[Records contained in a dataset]
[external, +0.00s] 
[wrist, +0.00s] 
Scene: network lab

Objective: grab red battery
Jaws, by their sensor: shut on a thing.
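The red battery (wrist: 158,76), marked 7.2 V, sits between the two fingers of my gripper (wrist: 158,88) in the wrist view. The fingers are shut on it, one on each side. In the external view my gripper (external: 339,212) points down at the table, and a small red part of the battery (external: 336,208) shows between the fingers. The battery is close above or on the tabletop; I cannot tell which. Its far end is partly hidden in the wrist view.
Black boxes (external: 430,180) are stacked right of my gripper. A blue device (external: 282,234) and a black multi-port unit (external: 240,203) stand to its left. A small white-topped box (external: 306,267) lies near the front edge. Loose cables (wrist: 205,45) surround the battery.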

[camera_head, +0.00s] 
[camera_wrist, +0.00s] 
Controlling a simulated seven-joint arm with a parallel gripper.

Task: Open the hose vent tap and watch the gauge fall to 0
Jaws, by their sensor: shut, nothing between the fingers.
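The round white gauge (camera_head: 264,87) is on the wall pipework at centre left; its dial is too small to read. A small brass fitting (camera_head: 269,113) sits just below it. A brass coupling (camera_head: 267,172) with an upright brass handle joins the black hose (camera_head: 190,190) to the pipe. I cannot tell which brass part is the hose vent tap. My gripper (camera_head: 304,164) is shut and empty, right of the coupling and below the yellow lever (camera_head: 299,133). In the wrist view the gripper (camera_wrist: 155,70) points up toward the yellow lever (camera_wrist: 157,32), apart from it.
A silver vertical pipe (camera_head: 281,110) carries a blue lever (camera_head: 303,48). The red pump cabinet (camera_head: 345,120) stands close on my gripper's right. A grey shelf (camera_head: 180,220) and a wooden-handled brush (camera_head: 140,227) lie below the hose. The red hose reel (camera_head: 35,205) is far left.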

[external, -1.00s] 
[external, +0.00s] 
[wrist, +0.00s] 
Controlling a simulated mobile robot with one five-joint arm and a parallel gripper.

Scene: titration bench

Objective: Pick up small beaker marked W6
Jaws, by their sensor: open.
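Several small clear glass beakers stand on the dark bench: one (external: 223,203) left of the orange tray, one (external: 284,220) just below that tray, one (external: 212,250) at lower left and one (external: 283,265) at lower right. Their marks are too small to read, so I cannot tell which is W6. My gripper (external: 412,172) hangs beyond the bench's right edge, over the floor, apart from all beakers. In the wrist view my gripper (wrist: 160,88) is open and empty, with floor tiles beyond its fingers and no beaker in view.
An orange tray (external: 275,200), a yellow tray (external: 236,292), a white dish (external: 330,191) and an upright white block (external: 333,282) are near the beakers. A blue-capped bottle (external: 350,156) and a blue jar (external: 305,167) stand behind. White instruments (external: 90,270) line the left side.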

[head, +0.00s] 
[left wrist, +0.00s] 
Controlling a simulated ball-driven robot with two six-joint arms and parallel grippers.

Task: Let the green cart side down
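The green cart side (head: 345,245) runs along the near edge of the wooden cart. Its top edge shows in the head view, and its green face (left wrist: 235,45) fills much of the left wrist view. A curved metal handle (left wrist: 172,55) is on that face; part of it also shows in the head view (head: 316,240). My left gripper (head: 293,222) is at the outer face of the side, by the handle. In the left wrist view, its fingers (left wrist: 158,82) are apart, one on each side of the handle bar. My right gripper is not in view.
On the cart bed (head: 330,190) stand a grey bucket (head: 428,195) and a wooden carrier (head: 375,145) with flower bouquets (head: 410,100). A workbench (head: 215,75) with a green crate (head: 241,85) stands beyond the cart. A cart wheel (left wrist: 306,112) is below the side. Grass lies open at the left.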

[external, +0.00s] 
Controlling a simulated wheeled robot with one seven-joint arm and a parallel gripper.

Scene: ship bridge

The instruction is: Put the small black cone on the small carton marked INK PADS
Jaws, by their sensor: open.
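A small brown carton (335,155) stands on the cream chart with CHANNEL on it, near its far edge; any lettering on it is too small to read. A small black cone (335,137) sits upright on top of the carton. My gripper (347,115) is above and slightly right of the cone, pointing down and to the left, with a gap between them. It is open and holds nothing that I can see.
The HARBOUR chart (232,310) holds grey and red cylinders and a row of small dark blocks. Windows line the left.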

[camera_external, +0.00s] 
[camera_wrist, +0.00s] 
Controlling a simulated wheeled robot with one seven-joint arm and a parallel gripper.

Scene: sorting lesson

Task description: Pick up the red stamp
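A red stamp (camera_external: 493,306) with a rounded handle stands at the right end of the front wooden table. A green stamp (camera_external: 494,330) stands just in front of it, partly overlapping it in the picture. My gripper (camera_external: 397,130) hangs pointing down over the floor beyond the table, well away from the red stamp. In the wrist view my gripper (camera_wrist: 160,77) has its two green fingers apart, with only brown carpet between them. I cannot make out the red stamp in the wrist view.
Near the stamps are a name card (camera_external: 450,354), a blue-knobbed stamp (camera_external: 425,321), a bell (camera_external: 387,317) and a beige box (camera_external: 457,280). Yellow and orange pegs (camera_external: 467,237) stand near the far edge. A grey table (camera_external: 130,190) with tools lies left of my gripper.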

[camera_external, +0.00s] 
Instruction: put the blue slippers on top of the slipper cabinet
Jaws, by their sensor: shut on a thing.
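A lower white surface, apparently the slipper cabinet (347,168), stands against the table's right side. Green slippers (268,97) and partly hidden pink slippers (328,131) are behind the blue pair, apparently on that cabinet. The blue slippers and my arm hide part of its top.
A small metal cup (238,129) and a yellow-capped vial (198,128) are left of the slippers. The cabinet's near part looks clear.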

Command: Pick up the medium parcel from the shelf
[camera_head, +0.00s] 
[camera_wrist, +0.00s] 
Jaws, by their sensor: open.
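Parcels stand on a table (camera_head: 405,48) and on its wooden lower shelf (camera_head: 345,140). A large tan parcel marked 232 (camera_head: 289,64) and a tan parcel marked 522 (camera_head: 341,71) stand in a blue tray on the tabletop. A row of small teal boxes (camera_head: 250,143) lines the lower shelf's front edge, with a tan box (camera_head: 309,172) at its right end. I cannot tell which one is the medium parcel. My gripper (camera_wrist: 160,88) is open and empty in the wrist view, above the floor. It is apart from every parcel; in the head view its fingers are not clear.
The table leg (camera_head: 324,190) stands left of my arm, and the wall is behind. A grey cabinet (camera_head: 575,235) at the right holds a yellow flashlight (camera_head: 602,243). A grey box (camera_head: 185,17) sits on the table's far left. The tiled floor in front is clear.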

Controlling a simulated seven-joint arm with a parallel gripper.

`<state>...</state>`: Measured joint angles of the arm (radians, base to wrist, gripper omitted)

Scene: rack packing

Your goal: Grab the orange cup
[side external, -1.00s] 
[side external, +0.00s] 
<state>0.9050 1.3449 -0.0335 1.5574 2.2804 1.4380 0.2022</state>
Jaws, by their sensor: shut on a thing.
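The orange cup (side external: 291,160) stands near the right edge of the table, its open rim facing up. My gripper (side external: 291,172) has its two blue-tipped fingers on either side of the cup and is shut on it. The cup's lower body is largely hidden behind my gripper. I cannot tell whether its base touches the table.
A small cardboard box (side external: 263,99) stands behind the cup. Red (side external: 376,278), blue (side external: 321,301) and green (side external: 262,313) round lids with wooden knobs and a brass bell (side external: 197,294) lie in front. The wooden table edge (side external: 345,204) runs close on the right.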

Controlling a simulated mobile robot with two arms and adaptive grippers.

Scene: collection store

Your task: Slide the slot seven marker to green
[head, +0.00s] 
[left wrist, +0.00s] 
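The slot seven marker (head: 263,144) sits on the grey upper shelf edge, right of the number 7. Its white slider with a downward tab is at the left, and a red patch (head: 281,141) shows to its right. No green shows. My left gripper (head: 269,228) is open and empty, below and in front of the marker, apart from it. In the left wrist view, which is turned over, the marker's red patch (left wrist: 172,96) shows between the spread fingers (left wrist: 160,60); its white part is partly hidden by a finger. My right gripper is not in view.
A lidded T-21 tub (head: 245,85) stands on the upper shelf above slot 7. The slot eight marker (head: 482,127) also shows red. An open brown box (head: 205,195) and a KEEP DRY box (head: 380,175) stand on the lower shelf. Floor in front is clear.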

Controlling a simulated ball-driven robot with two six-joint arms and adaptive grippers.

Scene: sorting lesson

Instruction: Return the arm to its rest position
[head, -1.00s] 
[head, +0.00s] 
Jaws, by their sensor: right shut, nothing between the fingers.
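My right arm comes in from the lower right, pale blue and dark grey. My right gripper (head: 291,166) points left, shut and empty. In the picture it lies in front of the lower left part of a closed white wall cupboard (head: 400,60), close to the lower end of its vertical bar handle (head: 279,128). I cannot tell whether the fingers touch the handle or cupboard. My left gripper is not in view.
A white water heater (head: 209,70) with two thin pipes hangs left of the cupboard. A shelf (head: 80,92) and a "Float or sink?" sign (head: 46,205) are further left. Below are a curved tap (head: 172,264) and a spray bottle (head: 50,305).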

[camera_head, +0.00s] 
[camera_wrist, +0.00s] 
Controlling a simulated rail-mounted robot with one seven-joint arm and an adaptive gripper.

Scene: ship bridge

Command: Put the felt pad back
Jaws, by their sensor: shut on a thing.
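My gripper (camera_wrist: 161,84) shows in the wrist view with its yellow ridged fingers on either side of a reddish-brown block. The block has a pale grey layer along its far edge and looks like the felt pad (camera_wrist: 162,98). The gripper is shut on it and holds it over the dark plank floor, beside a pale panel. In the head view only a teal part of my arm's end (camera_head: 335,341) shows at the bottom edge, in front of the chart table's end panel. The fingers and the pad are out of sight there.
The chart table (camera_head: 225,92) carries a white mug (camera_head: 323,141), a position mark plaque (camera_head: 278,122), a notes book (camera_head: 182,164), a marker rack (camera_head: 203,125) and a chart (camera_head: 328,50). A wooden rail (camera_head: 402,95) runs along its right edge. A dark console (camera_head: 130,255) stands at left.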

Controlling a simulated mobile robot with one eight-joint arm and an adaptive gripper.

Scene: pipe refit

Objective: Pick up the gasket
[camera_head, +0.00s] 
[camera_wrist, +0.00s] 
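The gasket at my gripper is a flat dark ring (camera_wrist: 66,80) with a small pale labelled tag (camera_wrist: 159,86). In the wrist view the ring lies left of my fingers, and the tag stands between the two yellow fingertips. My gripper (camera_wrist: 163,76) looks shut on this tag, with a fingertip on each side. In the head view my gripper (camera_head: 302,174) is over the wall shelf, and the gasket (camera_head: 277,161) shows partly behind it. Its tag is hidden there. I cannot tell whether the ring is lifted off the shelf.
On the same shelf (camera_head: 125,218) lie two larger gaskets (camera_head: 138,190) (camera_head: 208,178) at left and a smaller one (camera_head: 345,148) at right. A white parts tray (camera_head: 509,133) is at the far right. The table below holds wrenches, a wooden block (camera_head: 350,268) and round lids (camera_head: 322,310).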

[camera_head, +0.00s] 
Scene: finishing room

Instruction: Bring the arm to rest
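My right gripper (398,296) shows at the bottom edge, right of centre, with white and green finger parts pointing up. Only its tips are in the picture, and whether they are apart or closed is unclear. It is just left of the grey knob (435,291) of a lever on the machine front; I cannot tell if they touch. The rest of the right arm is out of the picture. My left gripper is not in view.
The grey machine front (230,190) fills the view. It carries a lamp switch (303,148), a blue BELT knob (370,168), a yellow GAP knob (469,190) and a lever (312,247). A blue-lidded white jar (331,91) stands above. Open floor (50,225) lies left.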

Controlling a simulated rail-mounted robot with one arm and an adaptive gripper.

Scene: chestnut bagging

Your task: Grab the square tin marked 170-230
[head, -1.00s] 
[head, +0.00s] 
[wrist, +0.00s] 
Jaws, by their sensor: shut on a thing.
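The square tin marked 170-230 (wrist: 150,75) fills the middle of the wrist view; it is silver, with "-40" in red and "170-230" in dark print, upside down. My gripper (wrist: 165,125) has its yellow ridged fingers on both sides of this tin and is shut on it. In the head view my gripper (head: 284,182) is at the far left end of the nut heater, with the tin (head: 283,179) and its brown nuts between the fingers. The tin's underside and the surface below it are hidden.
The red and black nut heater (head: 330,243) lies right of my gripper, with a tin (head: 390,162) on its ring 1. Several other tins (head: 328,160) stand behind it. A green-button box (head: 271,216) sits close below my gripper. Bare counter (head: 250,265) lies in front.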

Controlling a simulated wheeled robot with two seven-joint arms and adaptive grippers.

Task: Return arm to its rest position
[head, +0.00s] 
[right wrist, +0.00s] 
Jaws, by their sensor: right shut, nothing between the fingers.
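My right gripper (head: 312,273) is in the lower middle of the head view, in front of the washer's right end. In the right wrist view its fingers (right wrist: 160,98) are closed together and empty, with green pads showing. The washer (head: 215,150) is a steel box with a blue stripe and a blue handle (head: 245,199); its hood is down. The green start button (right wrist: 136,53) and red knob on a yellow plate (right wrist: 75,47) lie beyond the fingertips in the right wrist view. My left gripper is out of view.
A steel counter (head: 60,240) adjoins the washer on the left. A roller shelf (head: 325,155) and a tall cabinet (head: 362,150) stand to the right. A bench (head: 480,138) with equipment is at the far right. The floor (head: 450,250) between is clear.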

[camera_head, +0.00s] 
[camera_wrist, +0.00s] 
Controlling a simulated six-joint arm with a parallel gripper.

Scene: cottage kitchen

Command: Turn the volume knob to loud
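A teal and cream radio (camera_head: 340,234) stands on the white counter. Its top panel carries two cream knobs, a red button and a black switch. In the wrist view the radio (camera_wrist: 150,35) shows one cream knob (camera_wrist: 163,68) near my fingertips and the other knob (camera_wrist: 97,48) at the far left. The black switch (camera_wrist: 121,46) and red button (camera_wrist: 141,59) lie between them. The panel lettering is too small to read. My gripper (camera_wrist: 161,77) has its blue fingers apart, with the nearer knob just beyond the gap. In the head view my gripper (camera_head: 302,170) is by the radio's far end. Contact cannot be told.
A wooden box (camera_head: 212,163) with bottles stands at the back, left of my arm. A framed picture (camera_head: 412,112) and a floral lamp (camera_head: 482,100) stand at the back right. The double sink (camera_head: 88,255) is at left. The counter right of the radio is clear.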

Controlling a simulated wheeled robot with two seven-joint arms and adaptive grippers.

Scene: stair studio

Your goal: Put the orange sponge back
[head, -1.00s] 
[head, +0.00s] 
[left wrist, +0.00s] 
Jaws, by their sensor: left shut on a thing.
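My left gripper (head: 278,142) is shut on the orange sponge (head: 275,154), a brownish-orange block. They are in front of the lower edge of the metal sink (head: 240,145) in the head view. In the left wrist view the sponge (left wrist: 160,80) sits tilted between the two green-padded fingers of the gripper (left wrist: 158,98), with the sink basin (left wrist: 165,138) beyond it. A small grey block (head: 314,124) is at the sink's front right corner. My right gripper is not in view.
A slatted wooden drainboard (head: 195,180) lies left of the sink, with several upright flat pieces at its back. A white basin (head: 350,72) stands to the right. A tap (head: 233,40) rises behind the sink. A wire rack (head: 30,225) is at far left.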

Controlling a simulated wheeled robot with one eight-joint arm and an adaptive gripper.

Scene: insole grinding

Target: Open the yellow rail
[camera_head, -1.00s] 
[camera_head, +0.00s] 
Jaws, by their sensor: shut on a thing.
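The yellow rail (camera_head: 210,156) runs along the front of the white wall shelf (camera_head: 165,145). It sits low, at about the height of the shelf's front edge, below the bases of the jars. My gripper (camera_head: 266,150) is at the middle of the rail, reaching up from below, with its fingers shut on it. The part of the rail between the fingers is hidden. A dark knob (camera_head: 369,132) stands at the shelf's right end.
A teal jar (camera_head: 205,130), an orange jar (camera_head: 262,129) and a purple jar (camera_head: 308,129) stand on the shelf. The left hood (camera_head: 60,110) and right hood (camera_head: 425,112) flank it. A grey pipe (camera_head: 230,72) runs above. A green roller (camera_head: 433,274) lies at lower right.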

## Aim
Find the word "ball" in the material, then list each line that holds it.

## Exercise answer
Controlling a simulated ball-driven robot with two six-joint arms and parallel grippers.
Controlling a simulated ball-driven robot with two six-joint arms and adaptive grippers.

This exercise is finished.